I have to still spell that out.
we put in high level raci charts for you.
they are subtly different for the three different methods, but the basic principles are the same.

>> next steps.
what should you do best.
we think there's two primary things that you could do.
you could take our report, consider it, vote, action it.
that's almost the simplest answer.
you might say I would like more consultation.
I would like more information.
I would like some people who are experts in the marketplace to look at this.
and come back to me with their opinion.
you might commission three or four people in the local community I would recommend.
who understand this.
to take a look at this report and give their opinion on it.
as ernst and young we don't think there's necessary.
we think that you have sufficient information in this document in order to make a decision on how to proceed forward.
those would be the two primary paths.
it would absolutely be your call judge and Commissioners on which path you took.
having done that and having then voted, because eventually you get to a path, whichever path you take, having selected a method to go forward, it is then that's selective procurement method on the next steps.
complete the probable cause charter.
that's -- complete the project chart earlier, empowers -- charter, empowers the team.
select the project manager from within your own organization, an individual, a single person, what microsoft loves to call the single throat to choke.
it's not a terminology I like, though.
will hire external support.
all of those people we talked about in the governance model and simply execute.
drive forward and do it.
it's really not that much more complicated than that.
clearly doing the work is more complicated but the next steps are really straightforward.
in summary all three methods are good methods, that is good value for money in db, dbfmo, there are extremely important, tangible consequential benefits to taking alternative methods and commercial development is a bit more difficult.
we would recommend you go to the market on that and test the market on the commercial development component.
it's a little too difficult to estimate at this time.
particularly with the changing marketplace.
one recommendation that's not on here that we would like to make is that move quickly.
there is momentum for this project, there is momentum from the rfi's that you sent out last year.
there is momentum from the marketplace buzz and all of the places we go and we hear about this project.
we have even seen it in the press in the last few weeks.
there's momentum there.
don't waste that, that's a very valuable commodity, particularly in the current marketplace it gives you the best pricing option that you will ever get.
the market is eager to come and support you.
we recommend that you move as quickly as you reasonable can.

>> Commissioner Eckhardt?

>> I have a question to that particular point.
I really appreciate the executive summary plus the robust backup which was really fun reading.

>> thank you.

>> with regard to speed, I am mindful that the three scenarios laid out before us from a projection standpoint are very close together.
all things being equal.
in your professional opinion, knowing that all things are not equal, which one has the tendency toward greater speed?

>> can I just -- it's interesting because I mentioned that we are

>> [indiscernible] long beach.

>> [indiscernible] actually see what they are experiencing at the moment.
I get regular emails where he's

>> [indiscernible] how far advanced they are, 12 to 18 months ahead of -- not just me.
the steel is up, ordered this, ordered that, so far ahead of where he thinks they would be if they were doing this themselves.
I know the way that the private sector will drive it forward in terms of a construction time table I think will be very different than in a traditional project.

>> go ahead.

>> we have an interesting circumstance here.
we've actually got in the document, design build being the fastest, for an interesting reason, actually dbfmo is the fastest method.
however we built in a lot of time at the beginning of that project for a lot of consultation between yourselves, the public, all of the teams.

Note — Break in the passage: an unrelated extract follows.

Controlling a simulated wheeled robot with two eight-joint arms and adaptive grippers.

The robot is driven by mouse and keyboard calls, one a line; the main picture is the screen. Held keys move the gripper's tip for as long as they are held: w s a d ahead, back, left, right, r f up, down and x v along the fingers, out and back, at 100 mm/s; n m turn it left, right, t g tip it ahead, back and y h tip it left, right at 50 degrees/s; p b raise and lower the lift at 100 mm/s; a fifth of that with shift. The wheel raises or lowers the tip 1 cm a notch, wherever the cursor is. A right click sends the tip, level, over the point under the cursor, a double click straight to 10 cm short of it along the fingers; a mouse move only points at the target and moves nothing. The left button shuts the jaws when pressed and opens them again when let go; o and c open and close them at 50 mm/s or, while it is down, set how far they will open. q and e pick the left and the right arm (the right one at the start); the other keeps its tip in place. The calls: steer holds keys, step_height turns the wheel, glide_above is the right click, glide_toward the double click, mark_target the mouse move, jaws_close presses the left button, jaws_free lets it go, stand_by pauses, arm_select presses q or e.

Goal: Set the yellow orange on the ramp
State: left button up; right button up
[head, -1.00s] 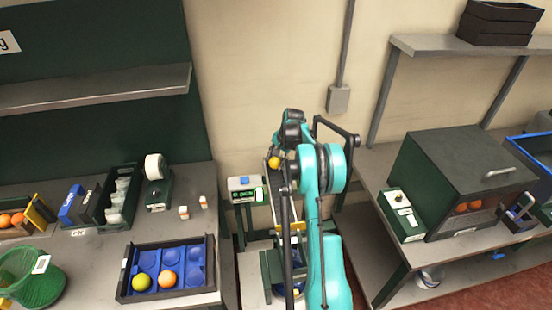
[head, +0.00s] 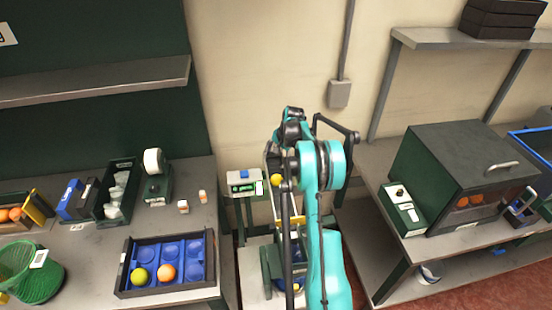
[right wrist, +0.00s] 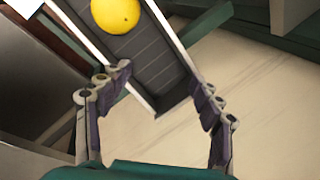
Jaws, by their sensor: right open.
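The yellow orange (head: 276,180) is on the ramp behind my right arm in the head view. In the right wrist view the yellow orange (right wrist: 116,12) lies at the top edge, between the pale side rails of the grey ramp (right wrist: 155,70). My right gripper (right wrist: 158,78) is open and empty, with its fingers spread on either side of the ramp's near end and the orange beyond the fingertips. In the head view my right arm hides most of the ramp. My left gripper is not in view.
A dark green box (head: 450,165) stands on the right table.

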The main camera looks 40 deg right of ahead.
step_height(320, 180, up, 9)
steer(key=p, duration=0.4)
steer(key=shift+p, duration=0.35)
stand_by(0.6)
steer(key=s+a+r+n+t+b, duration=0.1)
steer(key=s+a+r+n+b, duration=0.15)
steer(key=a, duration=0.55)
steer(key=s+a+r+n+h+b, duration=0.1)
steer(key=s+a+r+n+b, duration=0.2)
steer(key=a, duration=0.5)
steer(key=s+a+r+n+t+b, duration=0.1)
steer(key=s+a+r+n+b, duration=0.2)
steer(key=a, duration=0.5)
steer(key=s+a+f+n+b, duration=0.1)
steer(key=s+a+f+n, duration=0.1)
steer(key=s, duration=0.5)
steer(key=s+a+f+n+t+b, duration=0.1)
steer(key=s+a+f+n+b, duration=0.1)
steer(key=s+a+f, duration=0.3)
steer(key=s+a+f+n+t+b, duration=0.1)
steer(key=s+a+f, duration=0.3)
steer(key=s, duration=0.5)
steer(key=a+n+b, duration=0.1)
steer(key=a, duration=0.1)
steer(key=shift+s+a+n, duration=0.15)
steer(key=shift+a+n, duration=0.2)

You could argue that is not actually necessary.
if you were an experienced p 3 builder, you wouldn't need that time.
it's only there because this is the first time that you are doing it.
first time is always slower.
actually dbfmo is the fastest method if you just went out and did it.

>> if we were to avail ourselves of -- I think a need for speed, I here you, we are in a recovery, the capital markets are tight, if we can ride that momentum of cap markets being tight, private sector, looking to us for our superior ability to lay hands on cash, this is the similar question.
I know that this analysis is all things being equal.
knowing that they are not, which one of the three methodologies has the greatest ability to harness -- private sective incentive for cost containment?

>> absolutely no doubt whatsoever that the ppp has a far better ability to harness that ability to end gender far more innovation than you would typically get.

>> can I add a little explanation as to why we think that's true.
lots of obvious reasons, but the two that strike me are there's greater collaboration and greater competition with p 3.
greater collaboration because you have all of these companies who self select to try to win the job.
they have to pick other companies that are going to have a successful proposal, they work with each other and try to achieve the efficiencies that you are describing to win in a competition.
and so you've got the collaboration together, you've got self selected teams competing vigorously with other self selected teams, so you have -- you have greater competition, greater collaboration, that now produces the kind of results that have been described here.

>> let me ask you a legal question with regard to that.
my understanding as a county in Texas for instance, and I think the county attorney's office would be a account to answer this for me.
but with us, as a county, contracting for say janitorial services for instance in the maintenance of a building, we cannot require in contract certain floor of benefits; is that correct?
at least that's what I read in the newspaper in terms of the city of Austin discussions.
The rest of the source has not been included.